José "Mighty Mouse" Rujano (Quick Step). Another big question mark, this mighty little climber could threaten Michael Rasmussen for the King of the Mountains Jersey. If he is able to get away and get some stage wins, he might even be able to move up into the top ten on GC. But he won't care about the GC just yet: he'll just want to get some wins for his new sponsor and get a feel for the biggest race in the sport.
Christophe "Le Bug Taster" Moreau (AG2r-Prevoyance) 3rd in the overall at the Volta a Catalunya, and 2nd in the Dauphiné Libéré, Moreau could really pull off a big surprise in this Tour. He's not strong enough to threaten men like Ullrich and Basso, but if Mancebo falters, look for Moreau to take up the AG2r banner and carry it into the top ten. In fact, Moreau will probably be the best Frenchman in the race, a very big deal for his French sponsors and the French public. He might even make a run at the King of the Mountains competition while chasing after some stage wins.

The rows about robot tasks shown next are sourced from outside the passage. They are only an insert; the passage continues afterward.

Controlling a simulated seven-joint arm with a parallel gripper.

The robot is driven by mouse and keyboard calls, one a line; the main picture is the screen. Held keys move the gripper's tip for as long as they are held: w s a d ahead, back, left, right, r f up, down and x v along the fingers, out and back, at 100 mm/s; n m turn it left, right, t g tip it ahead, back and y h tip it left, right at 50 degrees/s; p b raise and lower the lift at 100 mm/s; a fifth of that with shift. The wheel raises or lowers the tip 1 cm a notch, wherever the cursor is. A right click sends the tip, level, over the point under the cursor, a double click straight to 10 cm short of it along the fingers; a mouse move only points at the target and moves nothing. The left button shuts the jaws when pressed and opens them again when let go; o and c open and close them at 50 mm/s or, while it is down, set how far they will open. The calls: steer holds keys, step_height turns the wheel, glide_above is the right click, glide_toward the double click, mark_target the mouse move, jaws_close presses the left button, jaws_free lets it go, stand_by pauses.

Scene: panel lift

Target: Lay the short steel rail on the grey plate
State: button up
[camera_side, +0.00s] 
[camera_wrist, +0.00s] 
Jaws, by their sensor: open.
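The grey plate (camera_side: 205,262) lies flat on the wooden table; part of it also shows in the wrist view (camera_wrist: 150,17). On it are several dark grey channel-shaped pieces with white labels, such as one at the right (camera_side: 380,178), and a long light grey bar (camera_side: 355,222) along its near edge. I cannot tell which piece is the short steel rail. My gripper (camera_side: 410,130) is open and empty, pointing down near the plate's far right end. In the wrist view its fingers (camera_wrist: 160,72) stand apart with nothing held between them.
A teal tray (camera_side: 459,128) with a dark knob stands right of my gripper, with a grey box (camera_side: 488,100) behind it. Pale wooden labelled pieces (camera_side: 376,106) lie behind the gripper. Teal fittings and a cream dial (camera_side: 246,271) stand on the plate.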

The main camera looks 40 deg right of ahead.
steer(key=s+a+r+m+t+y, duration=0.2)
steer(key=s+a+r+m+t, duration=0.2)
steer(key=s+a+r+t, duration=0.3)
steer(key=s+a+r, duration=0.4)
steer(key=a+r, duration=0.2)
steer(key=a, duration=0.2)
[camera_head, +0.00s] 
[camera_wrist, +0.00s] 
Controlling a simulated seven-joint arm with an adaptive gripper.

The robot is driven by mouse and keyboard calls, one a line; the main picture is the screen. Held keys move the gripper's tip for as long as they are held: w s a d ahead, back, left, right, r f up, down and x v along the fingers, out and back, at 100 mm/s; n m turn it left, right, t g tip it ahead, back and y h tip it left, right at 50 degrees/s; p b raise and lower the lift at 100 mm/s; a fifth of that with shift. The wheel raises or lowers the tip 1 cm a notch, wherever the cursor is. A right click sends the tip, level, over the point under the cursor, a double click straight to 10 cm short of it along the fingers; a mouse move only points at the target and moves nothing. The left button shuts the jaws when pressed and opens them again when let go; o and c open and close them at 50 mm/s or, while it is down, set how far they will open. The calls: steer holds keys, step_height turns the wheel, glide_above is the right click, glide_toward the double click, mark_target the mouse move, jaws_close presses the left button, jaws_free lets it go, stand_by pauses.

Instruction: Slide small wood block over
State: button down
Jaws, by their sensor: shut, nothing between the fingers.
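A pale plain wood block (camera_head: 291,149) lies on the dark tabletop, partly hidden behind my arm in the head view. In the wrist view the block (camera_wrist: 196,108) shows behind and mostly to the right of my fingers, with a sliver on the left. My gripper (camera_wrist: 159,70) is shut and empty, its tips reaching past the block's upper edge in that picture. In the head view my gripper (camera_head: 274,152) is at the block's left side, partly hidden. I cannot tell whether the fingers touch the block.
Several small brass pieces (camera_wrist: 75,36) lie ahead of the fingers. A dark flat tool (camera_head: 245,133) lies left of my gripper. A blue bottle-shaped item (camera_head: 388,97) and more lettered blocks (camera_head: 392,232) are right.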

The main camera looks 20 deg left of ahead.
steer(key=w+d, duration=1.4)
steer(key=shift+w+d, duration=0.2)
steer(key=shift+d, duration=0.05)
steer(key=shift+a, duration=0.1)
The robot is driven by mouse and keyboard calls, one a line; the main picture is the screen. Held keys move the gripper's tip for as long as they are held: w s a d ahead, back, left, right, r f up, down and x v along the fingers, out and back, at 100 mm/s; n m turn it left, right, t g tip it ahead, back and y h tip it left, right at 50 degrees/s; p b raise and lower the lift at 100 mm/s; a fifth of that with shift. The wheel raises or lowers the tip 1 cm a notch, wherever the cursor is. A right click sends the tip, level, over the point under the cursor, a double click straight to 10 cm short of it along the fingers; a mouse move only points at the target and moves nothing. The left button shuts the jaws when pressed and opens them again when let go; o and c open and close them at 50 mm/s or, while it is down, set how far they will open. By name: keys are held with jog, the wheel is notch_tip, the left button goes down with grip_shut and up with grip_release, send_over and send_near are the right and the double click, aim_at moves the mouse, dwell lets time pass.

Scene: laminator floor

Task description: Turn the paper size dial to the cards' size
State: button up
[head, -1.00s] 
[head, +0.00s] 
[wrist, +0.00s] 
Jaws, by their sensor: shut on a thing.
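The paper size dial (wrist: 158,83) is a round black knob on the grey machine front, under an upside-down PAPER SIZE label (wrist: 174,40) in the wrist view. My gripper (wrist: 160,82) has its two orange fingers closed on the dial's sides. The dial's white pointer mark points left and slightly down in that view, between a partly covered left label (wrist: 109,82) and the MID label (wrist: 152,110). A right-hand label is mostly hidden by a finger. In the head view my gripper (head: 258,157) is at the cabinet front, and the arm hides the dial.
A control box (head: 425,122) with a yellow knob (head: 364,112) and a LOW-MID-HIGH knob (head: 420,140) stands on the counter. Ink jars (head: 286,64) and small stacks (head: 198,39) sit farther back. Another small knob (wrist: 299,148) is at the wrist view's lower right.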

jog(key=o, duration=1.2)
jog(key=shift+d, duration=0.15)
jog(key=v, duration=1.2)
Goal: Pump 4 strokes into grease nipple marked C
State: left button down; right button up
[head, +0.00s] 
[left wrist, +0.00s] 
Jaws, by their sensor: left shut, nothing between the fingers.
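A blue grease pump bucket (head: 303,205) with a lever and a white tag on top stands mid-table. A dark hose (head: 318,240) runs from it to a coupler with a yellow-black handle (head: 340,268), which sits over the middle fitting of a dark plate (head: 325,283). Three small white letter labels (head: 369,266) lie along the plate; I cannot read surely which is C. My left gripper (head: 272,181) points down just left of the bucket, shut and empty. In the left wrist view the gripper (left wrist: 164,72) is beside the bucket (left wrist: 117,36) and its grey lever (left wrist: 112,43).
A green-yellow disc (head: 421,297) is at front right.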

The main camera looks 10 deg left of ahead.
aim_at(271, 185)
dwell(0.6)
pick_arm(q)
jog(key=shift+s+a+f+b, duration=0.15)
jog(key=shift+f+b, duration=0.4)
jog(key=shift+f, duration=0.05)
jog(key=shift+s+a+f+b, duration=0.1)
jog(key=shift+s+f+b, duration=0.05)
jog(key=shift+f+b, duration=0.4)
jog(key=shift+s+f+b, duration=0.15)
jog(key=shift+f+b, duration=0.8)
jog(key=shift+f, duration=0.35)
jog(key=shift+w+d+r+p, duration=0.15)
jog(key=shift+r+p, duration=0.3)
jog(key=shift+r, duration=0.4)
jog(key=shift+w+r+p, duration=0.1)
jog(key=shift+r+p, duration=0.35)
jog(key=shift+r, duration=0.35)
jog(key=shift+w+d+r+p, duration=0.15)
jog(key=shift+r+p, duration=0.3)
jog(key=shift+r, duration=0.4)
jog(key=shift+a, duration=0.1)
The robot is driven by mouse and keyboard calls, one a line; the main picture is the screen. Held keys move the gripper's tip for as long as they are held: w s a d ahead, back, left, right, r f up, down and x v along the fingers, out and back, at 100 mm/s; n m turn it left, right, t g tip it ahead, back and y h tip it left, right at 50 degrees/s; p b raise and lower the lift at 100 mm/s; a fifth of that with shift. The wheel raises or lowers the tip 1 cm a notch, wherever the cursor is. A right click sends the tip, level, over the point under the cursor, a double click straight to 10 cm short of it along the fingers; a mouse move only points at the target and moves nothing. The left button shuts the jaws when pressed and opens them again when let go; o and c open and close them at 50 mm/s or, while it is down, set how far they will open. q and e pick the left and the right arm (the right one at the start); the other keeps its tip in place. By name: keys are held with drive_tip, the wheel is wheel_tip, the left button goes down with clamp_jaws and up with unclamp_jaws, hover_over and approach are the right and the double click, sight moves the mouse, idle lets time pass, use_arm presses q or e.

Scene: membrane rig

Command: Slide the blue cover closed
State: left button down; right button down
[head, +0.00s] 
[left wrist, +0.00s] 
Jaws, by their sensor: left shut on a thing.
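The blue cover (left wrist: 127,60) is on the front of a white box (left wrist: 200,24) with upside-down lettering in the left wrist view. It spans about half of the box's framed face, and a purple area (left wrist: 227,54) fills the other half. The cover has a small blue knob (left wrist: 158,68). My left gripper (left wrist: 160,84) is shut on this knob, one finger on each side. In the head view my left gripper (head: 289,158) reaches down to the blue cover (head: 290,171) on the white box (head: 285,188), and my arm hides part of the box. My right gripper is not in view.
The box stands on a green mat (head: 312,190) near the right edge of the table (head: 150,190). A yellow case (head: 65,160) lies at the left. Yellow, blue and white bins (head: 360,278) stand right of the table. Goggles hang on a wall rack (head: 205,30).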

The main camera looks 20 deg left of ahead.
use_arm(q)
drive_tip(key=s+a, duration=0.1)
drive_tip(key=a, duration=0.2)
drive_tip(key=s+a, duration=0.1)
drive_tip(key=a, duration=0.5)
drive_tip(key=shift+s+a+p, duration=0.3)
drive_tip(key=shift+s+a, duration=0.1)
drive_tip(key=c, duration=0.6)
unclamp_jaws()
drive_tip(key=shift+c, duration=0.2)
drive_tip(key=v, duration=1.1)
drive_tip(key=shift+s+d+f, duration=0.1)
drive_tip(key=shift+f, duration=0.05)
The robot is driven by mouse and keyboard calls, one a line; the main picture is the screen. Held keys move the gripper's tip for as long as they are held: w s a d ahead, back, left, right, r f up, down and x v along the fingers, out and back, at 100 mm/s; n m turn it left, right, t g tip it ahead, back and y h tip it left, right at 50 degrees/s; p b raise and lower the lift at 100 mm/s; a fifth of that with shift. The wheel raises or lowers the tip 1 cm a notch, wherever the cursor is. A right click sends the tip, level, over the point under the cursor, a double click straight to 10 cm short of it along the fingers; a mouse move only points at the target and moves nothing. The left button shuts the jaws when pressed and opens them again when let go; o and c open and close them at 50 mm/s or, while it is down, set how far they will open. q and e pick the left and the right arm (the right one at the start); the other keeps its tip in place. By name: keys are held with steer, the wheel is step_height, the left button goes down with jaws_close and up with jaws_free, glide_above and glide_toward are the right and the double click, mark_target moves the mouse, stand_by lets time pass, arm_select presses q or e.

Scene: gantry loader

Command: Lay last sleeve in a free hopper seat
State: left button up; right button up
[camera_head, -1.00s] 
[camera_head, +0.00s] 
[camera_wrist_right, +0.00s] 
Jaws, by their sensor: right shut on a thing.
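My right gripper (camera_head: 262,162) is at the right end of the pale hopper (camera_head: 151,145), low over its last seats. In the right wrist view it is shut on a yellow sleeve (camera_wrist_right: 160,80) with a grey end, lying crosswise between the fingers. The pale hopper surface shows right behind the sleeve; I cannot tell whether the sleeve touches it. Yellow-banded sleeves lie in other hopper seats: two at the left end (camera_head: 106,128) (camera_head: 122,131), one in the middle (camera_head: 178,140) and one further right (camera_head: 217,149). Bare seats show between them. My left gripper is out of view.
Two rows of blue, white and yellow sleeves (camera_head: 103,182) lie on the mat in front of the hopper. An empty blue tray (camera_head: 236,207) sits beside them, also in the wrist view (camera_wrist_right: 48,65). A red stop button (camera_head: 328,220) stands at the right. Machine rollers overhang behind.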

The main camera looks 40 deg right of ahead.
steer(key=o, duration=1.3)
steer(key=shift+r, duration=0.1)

Gilberto "G-Man" Simoni (Saunier Duval-Prodir). He won't be coming to this race to win it, he'll just be in town for some stage wins. Of course, I'd really love to see Simoni chase the Mountains Jersey: he is the kind of attacking rider and superior climber who could really put the wood to the field in that competition if he made up his mind to do it. And of course his talent and experience always makes him a potential threat for the top ten.
Damiano "The Omen" Cunego (Lampre). He decided to ride the Tour at the last minute, which doesn't bode well for his GC chances. Look for Cunego to try to take a stage win in the bumpy finishes during the first week, and make another big effort or two in the Alps. But don't expect much else: like Simoni, Cunego is mainly in it for the stage wins.